● Data section:

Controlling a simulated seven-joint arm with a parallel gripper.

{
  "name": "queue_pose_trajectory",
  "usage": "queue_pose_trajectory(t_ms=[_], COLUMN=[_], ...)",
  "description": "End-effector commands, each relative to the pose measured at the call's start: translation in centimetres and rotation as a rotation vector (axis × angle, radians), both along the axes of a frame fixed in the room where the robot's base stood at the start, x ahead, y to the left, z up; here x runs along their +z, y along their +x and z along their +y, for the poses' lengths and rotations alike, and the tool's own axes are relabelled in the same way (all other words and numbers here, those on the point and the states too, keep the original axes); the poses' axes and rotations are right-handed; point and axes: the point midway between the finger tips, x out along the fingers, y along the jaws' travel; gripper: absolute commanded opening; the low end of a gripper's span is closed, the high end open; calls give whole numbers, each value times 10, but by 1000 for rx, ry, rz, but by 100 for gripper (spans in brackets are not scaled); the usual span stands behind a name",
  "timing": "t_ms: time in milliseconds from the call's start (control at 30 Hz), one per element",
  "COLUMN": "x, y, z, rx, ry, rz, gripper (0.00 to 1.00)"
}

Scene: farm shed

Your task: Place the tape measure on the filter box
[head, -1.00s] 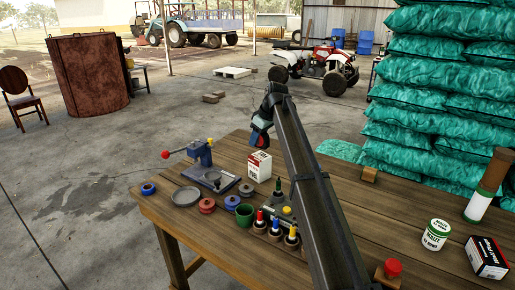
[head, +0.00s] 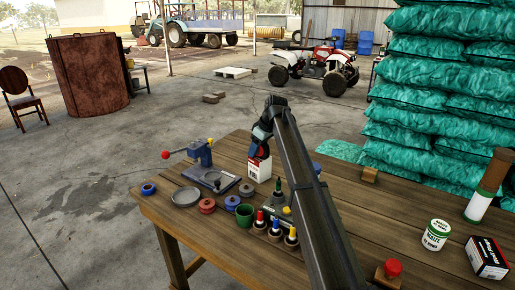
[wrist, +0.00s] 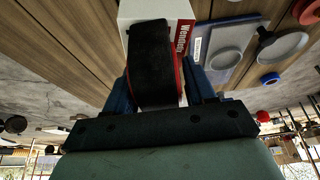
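My gripper (head: 260,143) is over the filter box (head: 259,171), a white and red carton standing upright on the wooden bench (head: 370,215). In the wrist view, the tape measure (wrist: 152,62), black with a red edge, sits between the blue fingers of my gripper (wrist: 155,90), which is shut on it. The filter box also shows in the wrist view (wrist: 184,42), right behind the tape measure, which covers part of it. I cannot tell whether the tape measure touches the box. In the head view the tape measure is mostly hidden by my gripper.
A grey dish (head: 186,196), several spools, a green cup (head: 245,214) and a holder with coloured-top bottles (head: 275,227) are in front. A white jar (head: 436,234) and black-red carton (head: 487,257) stand at right.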

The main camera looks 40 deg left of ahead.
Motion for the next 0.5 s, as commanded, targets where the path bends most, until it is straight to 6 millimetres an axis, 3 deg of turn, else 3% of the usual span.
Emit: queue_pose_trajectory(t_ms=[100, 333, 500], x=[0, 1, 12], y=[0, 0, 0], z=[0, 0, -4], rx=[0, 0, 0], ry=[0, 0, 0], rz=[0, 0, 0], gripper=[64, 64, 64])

● Problem statement: All of the lines above should be retyped precisely, apart from the pictures.

● Answer below:
Controlling a simulated seven-joint arm with a parallel gripper.

{
  "name": "queue_pose_trajectory",
  "usage": "queue_pose_trajectory(t_ms=[_], COLUMN=[_], ...)",
  "description": "End-effector commands, each relative to the pose measured at the call's start: translation in centimetres and rotation as a rotation vector (axis × angle, radians), both along the axes of a frame fixed in the room where the robot's base stood at the start, x ahead, y to the left, z up; here x runs along their +z, y along their +x and z along their +y, for the poses' lengths and rotations alike, and the tool's own axes are relabelled in the same way (all other words and numbers here, those on the point and the states too, keep the original axes); the poses' axes and rotations are right-handed; point and axes: the point midway between the finger tips, x out along the fingers, y along the jaws' travel; gripper: absolute commanded opening; the low end of a gripper's span is closed, the high end open; calls give whole numbers, each value times 10, but by 1000 for rx, ry, rz, but by 100 for gripper (spans in brackets are not scaled); the usual span stands behind a name",
  "timing": "t_ms: time in milliseconds from the call's start (control at 30 Hz), one per element",
  "COLUMN": "x, y, z, rx, ry, rz, gripper (0.00 to 1.00)"
}

Scene: farm shed

Your task: Place the tape measure on the filter box
[head, -1.00s] 
[head, +0.00s] 
[wrist, +0.00s] 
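My gripper (head: 260,143) is over the filter box (head: 259,171), a white and red carton standing upright on the wooden bench (head: 370,215). In the wrist view, the tape measure (wrist: 152,62), black with a red edge, sits between the blue fingers of my gripper (wrist: 155,90), which is shut on it. The filter box also shows in the wrist view (wrist: 184,42), right behind the tape measure, which covers part of it. I cannot tell whether the tape measure touches the box. In the head view the tape measure is mostly hidden by my gripper.
A grey dish (head: 186,196), several spools, a green cup (head: 245,214) and a holder with coloured-top bottles (head: 275,227) are in front. A white jar (head: 436,234) and black-red carton (head: 487,257) stand at right.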

The main camera looks 40 deg left of ahead.
Motion for the next 0.5 s, as commanded, targets where the path bends most, until it is straight to 6 millimetres an axis, 3 deg of turn, else 3% of the usual span.
Emit: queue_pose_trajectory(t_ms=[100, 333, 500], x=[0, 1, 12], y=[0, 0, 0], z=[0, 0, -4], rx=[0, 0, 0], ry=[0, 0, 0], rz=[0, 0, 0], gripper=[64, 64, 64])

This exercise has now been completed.